I think you're unlikely to get a good result that way. You say the
guy is a small builder (like mine was) and that he's slow to pay his
subbies (like mine was). Turned out my bloke was about 50p away from
bankruptcy; he'd been stiffed on an earlier job and had been diverting
funds from my project to pay off the previous one, and once I said
'enough is enough', ie stopped the staged payments because not enough
work was being done, he wasn't interested any more. Which may be
where you are. Problem is if you try to sue him, you'll may well find
he has no cash or assets worth anything, and you may win, but all you
do is force him into bankruptcy and have to cover not only the rest of
the building work but also legal costs too.

snip

Cash flow does seem to be a likely cause of the problem.

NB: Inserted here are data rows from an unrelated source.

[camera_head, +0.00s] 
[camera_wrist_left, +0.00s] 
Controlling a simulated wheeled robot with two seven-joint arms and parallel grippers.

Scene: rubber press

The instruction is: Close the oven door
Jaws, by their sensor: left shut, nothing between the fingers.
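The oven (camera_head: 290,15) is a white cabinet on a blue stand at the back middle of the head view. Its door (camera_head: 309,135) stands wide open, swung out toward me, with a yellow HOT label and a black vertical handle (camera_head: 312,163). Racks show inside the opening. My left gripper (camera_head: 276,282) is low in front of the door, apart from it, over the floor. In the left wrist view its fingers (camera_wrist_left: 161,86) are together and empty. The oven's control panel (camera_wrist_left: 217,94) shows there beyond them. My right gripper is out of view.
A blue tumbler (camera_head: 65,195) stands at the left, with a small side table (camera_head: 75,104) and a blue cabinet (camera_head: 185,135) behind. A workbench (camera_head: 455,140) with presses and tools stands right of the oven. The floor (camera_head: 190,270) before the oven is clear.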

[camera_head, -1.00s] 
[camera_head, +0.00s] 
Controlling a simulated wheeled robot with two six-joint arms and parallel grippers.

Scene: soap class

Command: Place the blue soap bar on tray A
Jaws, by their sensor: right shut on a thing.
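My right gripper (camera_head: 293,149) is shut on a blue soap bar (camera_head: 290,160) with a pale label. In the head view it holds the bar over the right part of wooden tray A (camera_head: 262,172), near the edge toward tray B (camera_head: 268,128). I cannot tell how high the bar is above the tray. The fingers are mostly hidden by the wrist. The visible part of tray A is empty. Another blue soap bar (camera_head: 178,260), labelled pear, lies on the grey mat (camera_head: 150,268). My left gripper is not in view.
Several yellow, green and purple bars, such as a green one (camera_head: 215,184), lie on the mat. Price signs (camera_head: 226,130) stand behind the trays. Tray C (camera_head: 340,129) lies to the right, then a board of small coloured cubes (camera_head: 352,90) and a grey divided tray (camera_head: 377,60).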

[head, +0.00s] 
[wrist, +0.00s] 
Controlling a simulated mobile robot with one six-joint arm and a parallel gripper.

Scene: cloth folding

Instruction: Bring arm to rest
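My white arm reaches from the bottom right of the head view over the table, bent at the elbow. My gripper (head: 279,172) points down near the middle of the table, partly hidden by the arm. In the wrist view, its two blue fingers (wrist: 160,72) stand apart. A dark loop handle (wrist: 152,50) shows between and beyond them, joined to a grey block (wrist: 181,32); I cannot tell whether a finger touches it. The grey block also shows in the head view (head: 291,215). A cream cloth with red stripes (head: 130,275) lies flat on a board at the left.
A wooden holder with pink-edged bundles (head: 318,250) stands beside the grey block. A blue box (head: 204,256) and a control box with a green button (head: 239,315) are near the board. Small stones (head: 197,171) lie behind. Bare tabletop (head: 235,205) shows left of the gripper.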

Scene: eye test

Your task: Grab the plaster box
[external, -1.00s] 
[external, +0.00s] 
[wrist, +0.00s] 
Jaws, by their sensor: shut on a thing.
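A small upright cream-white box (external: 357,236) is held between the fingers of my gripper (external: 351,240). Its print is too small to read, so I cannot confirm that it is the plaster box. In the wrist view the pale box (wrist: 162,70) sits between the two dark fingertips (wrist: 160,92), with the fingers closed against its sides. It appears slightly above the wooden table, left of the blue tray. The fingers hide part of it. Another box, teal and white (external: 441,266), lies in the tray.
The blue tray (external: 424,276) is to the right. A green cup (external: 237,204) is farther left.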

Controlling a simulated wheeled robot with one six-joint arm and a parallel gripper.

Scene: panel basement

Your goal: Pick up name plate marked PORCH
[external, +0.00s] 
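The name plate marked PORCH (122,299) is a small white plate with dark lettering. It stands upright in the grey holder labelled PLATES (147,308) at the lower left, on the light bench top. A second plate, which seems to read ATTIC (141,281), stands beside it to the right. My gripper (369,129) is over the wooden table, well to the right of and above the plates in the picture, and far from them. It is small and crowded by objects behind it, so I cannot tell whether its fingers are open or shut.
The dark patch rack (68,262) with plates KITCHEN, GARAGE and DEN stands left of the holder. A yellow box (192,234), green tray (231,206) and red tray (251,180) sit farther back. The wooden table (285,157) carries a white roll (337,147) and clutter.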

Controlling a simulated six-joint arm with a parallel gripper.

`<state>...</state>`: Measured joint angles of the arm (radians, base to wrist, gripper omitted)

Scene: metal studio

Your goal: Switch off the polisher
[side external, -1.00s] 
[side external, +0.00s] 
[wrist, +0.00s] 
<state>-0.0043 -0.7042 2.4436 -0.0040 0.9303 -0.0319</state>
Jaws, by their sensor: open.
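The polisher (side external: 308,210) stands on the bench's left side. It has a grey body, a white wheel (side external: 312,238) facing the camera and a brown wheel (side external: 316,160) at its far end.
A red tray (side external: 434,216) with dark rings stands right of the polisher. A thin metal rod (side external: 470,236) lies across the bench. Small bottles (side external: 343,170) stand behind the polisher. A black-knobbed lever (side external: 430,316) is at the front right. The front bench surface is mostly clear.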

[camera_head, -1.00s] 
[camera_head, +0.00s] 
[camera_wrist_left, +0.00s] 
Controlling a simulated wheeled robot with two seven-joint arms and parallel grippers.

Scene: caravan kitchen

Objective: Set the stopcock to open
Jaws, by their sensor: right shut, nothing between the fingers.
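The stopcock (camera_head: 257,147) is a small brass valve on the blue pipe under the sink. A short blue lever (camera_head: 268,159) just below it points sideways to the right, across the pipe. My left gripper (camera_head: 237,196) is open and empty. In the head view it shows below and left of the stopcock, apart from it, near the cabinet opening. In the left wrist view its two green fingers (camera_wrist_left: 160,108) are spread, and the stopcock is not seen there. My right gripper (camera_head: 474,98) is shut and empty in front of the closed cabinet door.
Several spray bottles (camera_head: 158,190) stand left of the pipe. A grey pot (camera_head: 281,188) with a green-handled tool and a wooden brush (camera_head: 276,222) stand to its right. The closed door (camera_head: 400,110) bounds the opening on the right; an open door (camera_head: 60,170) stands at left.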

One other thing you might try is to change your builder's role from overall
contractor and paymaster to site foreman and builder.
If you undertake to pay the sub-contractors directly you could avoid the
history of payment problems between the builder and the subbies.
This gives the builder an incentive to complete the work, to take his profit
from the job, and also gives the sub-contractors confidence that they will
be paid for their work. Pay them promptly in cash and the word will get
around :-)
This involves you doing some of the management that you were paying the
builder for, but might let you complete the work to the original budget.
You may also have to pay for building materials directly as a builder who
cannot pay his subbies is probably also struggling to pay the builders
merchants.
I guess you would also need to get a written agreement to the changes in
procedure and an agreement that 'time was of the essence' and that if the
work was not completed in a reasonable time then all bets were off.
Bottom line is that you do not pay any more money directly to the builder
until the work is completed, but you allow him to schedule in
sub-contractors and specify materials to be ordered. If pushed you could pay
him a small amount for time spent doing constructive things on site but hold
back most of the remaining money as the carrot to complete the work quickly.
If he can see an achievable result in a reasonably short time you could go
back to the top of his list for resource.
I would also suggest a visit to your local Citizens Advice Bureau where you
can get good advice and quite often a free chat with a solicitor.